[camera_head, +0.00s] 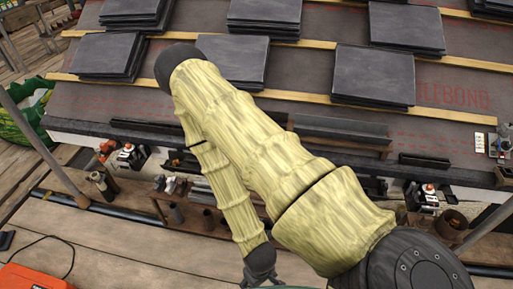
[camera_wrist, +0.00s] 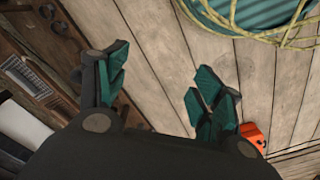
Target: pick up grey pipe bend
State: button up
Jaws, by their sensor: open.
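My gripper (camera_wrist: 165,85) is open and empty in the wrist view, its teal-padded fingers spread above wooden planks. In the head view only a dark part of it shows at the bottom edge, below my arm. I cannot pick out the grey pipe bend for certain. Small grey and dark pipe pieces (camera_head: 177,214) stand on the low wooden shelf left of my arm in the head view. Small dark curved pieces (camera_wrist: 60,28) lie on a brown board at the upper left of the wrist view, apart from the fingers. My arm hides part of the shelf.
Stacks of dark slates (camera_head: 373,75) lie on the battened roof behind the shelf. A teal round thing with yellow rope (camera_wrist: 250,15) lies on the planks. An orange object (camera_head: 32,279) is at the lower left of the head view. Bare planks (camera_head: 150,250) lie in front of the shelf.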

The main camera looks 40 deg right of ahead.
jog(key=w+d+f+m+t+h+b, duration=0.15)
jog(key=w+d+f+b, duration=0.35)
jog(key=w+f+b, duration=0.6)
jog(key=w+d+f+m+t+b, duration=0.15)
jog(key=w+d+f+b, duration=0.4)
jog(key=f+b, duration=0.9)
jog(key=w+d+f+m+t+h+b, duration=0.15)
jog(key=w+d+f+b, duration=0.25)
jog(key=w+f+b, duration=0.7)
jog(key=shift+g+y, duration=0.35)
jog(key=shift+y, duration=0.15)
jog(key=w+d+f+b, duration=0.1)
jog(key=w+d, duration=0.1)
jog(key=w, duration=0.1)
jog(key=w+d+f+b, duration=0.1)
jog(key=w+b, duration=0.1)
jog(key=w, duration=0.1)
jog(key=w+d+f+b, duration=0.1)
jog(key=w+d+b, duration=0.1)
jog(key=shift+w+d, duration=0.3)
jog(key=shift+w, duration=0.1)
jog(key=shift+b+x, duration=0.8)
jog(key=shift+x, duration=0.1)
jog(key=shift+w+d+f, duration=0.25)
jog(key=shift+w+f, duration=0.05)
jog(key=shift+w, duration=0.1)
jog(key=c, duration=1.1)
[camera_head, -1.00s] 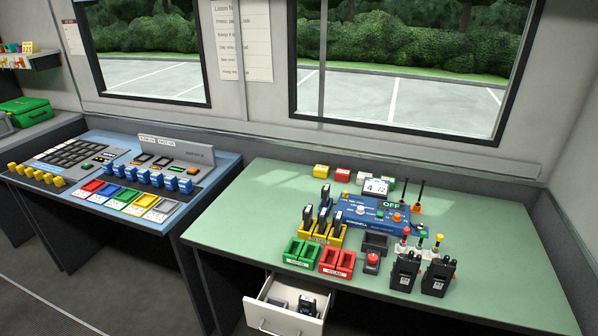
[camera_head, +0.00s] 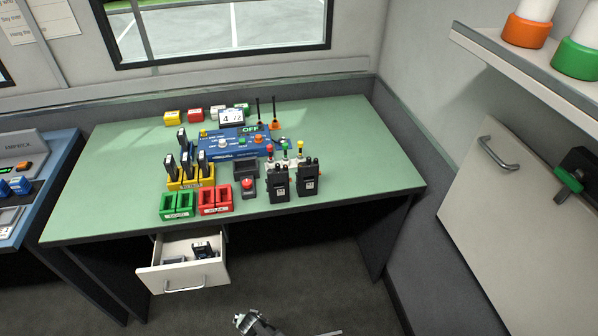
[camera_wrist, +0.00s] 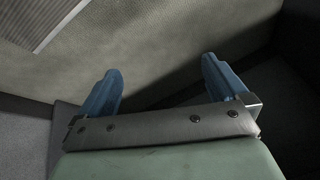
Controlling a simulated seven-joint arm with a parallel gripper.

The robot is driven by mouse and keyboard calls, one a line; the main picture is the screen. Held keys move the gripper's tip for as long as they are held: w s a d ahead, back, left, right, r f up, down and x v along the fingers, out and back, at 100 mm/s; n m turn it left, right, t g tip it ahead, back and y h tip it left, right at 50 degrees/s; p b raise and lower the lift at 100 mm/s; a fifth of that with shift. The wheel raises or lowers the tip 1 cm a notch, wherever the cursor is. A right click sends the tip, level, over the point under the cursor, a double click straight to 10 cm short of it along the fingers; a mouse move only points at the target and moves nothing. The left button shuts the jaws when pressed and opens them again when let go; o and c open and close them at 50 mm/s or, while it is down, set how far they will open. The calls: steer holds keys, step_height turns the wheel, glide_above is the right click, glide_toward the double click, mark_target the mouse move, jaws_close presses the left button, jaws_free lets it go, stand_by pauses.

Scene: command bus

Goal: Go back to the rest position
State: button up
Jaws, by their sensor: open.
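My gripper (camera_wrist: 162,82) shows in the wrist view with its two blue fingers spread apart. Nothing is between them. Beyond the fingers are a plain beige surface and dark shadow. In the head view a small grey metallic part of my arm (camera_head: 258,324) shows at the bottom edge, in front of the green table (camera_head: 350,150) and below its top. The fingers cannot be made out there.
An open white drawer (camera_head: 158,280) juts out under the table's front left, with dark items inside. Radios (camera_head: 278,182), a blue device (camera_head: 235,142) and coloured trays (camera_head: 178,204) stand on the table. A wall cabinet (camera_head: 510,220) and shelf (camera_head: 510,60) are at right. The floor ahead is clear.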

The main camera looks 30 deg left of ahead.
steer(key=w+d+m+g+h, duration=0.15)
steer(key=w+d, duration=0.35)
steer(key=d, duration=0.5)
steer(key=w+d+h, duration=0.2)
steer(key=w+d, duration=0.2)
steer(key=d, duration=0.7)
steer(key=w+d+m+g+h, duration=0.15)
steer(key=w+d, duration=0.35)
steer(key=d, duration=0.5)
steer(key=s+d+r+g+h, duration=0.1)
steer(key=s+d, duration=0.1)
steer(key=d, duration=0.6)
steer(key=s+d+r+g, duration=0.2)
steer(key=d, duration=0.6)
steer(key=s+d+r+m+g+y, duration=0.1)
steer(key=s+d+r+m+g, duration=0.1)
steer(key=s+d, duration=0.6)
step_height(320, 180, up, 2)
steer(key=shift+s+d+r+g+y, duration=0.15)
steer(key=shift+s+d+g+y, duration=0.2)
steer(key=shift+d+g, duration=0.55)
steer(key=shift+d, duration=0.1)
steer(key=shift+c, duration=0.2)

§ GIVEN PROBLEM
Write out the entries again, exactly as given, skipping any images.

§ CORRECT RESULT
[camera_head, +0.00s] 
[camera_wrist, +0.00s] 
Target: pick up grey pipe bend
State: button up
Jaws, by their sensor: open.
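My gripper (camera_wrist: 165,85) is open and empty in the wrist view, its teal-padded fingers spread above wooden planks. In the head view only a dark part of it shows at the bottom edge, below my arm. I cannot pick out the grey pipe bend for certain. Small grey and dark pipe pieces (camera_head: 177,214) stand on the low wooden shelf left of my arm in the head view. Small dark curved pieces (camera_wrist: 60,28) lie on a brown board at the upper left of the wrist view, apart from the fingers. My arm hides part of the shelf.
Stacks of dark slates (camera_head: 373,75) lie on the battened roof behind the shelf. A teal round thing with yellow rope (camera_wrist: 250,15) lies on the planks. An orange object (camera_head: 32,279) is at the lower left of the head view. Bare planks (camera_head: 150,250) lie in front of the shelf.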

The main camera looks 40 deg right of ahead.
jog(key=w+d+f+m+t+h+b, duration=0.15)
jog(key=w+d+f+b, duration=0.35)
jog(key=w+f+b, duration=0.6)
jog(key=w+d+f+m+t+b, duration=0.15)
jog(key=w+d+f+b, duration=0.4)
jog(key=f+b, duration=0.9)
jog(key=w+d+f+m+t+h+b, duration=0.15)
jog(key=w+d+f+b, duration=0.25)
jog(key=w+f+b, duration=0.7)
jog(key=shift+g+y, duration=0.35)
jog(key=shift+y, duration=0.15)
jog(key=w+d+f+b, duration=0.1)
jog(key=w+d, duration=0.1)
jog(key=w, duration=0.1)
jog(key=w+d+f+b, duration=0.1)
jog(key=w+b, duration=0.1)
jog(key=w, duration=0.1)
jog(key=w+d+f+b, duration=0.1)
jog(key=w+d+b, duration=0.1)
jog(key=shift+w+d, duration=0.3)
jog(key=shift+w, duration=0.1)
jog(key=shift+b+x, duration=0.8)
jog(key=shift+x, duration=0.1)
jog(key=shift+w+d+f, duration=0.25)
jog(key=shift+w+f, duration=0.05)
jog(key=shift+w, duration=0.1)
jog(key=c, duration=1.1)
[camera_head, -1.00s] 
[camera_head, +0.00s] 
[camera_wrist, +0.00s] 
Controlling a simulated seven-joint arm with a parallel gripper.

The robot is driven by mouse and keyboard calls, one a line; the main picture is the screen. Held keys move the gripper's tip for as long as they are held: w s a d ahead, back, left, right, r f up, down and x v along the fingers, out and back, at 100 mm/s; n m turn it left, right, t g tip it ahead, back and y h tip it left, right at 50 degrees/s; p b raise and lower the lift at 100 mm/s; a fifth of that with shift. The wheel raises or lowers the tip 1 cm a notch, wherever the cursor is. A right click sends the tip, level, over the point under the cursor, a double click straight to 10 cm short of it along the fingers; a mouse move only points at the target and moves nothing. The left button shuts the jaws when pressed and opens them again when let go; o and c open and close them at 50 mm/s or, while it is down, set how far they will open. The calls: steer holds keys, step_height turns the wheel, glide_above is the right click, glide_toward the double click, mark_target the mouse move, jaws_close presses the left button, jaws_free lets it go, stand_by pauses.

Scene: command bus

Goal: Go back to the rest position
State: button up
Jaws, by their sensor: open.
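My gripper (camera_wrist: 162,82) shows in the wrist view with its two blue fingers spread apart. Nothing is between them. Beyond the fingers are a plain beige surface and dark shadow. In the head view a small grey metallic part of my arm (camera_head: 258,324) shows at the bottom edge, in front of the green table (camera_head: 350,150) and below its top. The fingers cannot be made out there.
An open white drawer (camera_head: 158,280) juts out under the table's front left, with dark items inside. Radios (camera_head: 278,182), a blue device (camera_head: 235,142) and coloured trays (camera_head: 178,204) stand on the table. A wall cabinet (camera_head: 510,220) and shelf (camera_head: 510,60) are at right. The floor ahead is clear.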

The main camera looks 30 deg left of ahead.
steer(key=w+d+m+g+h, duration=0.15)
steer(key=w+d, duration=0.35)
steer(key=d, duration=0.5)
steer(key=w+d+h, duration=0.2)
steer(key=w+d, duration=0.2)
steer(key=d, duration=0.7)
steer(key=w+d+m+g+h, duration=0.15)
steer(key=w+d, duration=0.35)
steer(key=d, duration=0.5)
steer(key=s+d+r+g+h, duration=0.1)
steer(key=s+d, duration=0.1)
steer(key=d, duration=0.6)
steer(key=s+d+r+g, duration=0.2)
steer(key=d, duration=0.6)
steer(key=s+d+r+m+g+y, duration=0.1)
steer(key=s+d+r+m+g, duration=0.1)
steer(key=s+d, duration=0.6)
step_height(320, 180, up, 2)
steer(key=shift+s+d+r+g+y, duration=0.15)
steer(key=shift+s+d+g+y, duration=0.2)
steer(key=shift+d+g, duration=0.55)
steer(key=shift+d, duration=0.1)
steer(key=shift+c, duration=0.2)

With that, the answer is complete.